# WORK TO BE COMPLETED
Repeat word for word everything from the line containing "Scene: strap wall" to the end of the listing, first and last lines included, and only that.

# SUPPLIED DATA
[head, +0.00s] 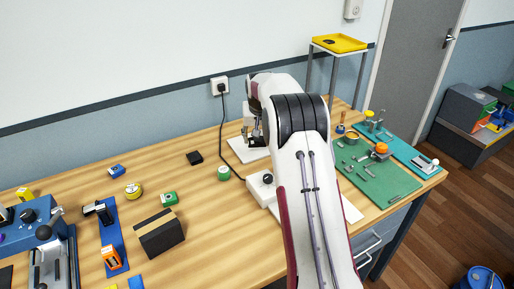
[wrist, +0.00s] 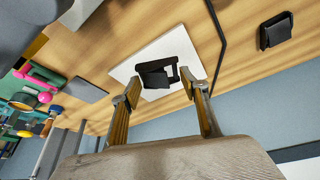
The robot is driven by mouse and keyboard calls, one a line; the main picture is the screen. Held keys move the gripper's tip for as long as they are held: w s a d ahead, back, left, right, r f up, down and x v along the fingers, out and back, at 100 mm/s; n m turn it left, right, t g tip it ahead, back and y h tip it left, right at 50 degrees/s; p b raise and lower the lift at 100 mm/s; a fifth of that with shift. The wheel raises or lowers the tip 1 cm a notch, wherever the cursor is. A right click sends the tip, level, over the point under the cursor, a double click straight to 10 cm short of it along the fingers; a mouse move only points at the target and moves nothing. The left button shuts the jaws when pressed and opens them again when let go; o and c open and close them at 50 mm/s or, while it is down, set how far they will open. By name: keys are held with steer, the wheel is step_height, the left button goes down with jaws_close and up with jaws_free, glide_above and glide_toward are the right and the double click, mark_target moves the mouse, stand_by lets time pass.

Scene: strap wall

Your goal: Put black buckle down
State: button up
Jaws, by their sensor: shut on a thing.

# EXERCISE ANSWER
Scene: strap wall

Your goal: Put black buckle down
State: button up
Jaws, by their sensor: shut on a thing.

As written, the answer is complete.